● Data provided:
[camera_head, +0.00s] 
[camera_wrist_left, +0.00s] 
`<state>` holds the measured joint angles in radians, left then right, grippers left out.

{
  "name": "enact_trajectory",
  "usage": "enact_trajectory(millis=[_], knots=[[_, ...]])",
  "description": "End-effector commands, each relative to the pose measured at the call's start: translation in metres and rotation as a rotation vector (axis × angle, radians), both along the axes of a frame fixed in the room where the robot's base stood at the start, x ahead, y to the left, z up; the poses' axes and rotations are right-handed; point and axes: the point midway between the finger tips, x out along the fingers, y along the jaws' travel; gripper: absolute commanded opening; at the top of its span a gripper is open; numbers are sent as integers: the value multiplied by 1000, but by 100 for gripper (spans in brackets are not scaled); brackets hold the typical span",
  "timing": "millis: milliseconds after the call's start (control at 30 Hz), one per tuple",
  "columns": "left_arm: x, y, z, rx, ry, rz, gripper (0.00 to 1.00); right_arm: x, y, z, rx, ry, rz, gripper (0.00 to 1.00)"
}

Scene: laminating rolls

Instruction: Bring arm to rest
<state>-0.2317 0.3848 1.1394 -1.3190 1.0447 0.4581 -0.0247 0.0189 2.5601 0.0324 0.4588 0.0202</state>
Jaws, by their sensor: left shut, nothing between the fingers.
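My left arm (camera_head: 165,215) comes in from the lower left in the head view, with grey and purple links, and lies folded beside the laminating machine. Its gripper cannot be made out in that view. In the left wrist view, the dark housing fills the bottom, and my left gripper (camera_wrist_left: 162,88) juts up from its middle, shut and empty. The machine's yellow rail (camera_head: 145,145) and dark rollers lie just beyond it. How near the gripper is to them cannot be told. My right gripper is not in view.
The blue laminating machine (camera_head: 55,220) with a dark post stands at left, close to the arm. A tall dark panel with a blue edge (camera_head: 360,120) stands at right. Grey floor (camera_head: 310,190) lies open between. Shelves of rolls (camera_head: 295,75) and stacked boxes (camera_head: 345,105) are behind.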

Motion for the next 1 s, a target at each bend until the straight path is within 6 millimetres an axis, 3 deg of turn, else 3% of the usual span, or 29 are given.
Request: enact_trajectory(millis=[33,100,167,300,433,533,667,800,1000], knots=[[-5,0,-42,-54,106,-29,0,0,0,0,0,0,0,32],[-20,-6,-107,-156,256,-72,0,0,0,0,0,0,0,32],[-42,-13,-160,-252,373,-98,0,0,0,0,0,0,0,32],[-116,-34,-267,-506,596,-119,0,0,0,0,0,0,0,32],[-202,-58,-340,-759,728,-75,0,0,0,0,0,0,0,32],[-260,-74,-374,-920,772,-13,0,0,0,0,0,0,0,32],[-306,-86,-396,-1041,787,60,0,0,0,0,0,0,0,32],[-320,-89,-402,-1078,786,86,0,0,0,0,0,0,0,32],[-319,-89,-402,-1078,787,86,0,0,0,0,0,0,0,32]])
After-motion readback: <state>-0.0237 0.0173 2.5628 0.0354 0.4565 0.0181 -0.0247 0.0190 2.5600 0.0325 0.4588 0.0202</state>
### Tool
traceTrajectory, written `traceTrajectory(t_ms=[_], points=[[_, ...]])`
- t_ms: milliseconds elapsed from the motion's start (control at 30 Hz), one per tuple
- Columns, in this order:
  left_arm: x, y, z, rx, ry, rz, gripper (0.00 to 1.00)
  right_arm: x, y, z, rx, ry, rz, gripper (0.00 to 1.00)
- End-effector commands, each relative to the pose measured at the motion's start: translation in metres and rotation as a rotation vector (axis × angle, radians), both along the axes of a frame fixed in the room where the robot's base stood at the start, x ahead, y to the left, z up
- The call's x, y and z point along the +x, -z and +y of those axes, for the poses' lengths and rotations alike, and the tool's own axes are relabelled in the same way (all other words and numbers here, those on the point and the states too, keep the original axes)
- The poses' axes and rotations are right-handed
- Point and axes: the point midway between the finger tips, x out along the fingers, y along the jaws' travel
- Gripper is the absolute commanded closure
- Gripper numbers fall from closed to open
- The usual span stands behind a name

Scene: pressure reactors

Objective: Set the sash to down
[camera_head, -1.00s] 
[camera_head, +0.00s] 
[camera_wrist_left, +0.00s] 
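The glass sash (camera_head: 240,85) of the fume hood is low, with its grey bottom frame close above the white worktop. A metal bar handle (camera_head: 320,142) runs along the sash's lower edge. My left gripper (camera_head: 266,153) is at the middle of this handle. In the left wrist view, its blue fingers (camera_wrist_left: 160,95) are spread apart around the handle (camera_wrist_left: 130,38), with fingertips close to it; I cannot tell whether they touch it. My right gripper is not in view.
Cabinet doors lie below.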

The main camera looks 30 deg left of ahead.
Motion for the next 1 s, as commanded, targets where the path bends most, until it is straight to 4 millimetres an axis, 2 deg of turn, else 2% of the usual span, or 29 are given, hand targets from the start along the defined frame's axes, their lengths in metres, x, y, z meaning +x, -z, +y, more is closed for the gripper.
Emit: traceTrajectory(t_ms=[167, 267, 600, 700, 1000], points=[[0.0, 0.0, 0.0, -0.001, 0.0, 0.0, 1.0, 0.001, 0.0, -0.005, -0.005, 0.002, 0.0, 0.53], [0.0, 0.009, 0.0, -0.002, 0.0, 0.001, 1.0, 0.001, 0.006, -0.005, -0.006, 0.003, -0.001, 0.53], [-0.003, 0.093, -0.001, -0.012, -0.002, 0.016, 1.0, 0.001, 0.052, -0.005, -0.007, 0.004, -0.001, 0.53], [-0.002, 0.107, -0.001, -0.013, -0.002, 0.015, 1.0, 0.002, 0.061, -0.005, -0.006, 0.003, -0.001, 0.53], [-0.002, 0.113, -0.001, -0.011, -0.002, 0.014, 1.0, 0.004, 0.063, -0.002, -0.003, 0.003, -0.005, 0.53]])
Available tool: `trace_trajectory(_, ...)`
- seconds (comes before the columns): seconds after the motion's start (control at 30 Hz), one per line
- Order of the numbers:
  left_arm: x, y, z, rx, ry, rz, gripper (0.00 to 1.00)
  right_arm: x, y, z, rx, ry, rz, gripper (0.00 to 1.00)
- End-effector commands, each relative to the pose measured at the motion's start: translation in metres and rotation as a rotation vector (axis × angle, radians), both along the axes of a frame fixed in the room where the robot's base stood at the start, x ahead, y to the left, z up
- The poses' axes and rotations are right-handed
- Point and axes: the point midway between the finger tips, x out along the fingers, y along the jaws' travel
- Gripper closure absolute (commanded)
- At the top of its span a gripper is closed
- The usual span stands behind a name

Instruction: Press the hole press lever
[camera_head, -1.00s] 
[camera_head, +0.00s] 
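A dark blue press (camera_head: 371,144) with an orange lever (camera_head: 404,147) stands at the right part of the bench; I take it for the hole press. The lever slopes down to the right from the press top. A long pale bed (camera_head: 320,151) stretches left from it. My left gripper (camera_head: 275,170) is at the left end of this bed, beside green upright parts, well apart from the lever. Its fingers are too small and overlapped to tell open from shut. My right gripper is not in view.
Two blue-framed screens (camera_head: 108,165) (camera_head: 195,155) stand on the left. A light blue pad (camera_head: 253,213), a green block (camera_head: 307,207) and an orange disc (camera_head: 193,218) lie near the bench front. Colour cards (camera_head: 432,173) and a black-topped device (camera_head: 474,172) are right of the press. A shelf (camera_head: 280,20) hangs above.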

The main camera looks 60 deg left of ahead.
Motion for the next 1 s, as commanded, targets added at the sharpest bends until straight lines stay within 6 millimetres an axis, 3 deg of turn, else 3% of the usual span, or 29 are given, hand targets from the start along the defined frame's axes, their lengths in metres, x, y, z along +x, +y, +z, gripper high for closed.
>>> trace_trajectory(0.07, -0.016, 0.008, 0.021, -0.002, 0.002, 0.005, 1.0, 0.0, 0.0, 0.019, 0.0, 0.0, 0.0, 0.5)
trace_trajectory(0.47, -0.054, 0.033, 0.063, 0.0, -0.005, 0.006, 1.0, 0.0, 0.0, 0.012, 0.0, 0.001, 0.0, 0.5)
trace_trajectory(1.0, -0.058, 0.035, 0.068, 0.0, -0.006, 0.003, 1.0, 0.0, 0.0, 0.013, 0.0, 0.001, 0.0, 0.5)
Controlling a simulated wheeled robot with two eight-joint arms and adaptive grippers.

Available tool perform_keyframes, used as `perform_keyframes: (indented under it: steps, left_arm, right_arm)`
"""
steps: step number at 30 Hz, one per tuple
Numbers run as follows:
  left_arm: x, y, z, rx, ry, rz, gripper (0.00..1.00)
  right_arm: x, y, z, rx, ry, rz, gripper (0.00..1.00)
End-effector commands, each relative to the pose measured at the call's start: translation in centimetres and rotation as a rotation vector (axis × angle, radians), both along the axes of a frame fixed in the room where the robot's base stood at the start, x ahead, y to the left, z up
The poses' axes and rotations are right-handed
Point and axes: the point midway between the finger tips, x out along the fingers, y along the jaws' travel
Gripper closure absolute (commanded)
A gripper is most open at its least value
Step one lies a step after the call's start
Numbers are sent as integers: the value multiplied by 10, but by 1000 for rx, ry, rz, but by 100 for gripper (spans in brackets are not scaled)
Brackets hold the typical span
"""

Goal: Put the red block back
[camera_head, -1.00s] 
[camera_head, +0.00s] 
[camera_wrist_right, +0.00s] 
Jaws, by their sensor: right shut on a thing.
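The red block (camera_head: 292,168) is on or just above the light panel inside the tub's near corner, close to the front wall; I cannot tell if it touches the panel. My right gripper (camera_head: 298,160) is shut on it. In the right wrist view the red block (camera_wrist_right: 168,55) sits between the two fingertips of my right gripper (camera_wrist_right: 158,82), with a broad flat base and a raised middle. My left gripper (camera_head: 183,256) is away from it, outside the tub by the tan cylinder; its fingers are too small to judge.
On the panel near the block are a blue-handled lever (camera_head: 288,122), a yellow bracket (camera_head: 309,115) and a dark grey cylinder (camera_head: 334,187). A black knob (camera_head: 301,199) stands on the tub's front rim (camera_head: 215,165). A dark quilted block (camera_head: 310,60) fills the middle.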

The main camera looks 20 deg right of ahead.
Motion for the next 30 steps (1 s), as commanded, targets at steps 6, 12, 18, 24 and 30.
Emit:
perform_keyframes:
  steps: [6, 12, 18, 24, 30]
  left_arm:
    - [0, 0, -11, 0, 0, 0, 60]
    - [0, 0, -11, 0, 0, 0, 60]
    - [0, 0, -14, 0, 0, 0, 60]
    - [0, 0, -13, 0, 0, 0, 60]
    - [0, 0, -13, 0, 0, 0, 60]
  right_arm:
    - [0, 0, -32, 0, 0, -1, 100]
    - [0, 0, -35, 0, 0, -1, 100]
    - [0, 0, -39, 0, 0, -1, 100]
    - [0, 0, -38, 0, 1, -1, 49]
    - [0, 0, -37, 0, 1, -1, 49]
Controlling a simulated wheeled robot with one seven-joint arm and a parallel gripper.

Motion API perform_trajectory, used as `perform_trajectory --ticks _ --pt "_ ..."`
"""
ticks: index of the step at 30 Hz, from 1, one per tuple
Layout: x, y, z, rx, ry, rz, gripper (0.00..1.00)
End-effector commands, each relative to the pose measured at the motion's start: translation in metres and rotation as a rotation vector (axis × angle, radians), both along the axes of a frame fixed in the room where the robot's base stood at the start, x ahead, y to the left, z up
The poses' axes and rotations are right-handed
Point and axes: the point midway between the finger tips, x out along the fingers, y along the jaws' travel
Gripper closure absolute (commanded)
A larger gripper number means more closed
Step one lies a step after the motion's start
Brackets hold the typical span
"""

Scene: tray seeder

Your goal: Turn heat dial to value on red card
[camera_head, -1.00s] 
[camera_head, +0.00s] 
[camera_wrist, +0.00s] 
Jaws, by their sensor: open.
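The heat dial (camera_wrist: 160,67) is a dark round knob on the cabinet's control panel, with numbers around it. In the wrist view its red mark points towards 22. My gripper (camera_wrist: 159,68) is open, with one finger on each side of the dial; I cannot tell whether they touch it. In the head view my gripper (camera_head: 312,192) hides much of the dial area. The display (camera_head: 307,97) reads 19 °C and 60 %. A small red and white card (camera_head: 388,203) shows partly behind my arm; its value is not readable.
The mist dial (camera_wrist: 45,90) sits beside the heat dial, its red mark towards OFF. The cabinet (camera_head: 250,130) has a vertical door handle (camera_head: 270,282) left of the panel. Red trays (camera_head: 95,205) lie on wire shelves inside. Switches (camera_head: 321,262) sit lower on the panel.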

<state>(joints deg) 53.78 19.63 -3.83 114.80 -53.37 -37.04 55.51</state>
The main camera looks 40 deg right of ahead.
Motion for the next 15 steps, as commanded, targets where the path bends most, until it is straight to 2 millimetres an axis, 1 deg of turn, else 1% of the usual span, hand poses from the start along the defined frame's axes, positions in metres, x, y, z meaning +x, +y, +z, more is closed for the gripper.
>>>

● Work required:
Reproduce, please, the lines of the material from its first line down to the line containing "<state>-0.2317 0.3848 1.1394", keeping both ends and nothing beyond them.

● Solution below:
[camera_head, +0.00s] 
[camera_wrist_left, +0.00s] 
`<state>` holds the measured joint angles in radians, left then right, grippers left out.

{
  "name": "enact_trajectory",
  "usage": "enact_trajectory(millis=[_], knots=[[_, ...]])",
  "description": "End-effector commands, each relative to the pose measured at the call's start: translation in metres and rotation as a rotation vector (axis × angle, radians), both along the axes of a frame fixed in the room where the robot's base stood at the start, x ahead, y to the left, z up; the poses' axes and rotations are right-handed; point and axes: the point midway between the finger tips, x out along the fingers, y along the jaws' travel; gripper: absolute commanded opening; at the top of its span a gripper is open; numbers are sent as integers: the value multiplied by 1000, but by 100 for gripper (spans in brackets are not scaled); brackets hold the typical span",
  "timing": "millis: milliseconds after the call's start (control at 30 Hz), one per tuple",
  "columns": "left_arm: x, y, z, rx, ry, rz, gripper (0.00 to 1.00); right_arm: x, y, z, rx, ry, rz, gripper (0.00 to 1.00)"
}

Scene: laminating rolls

Instruction: Bring arm to rest
<state>-0.2317 0.3848 1.1394 -1.3190 1.0447 0.4581 -0.0247 0.0189 2.5601 0.0324 0.4588 0.0202</state>

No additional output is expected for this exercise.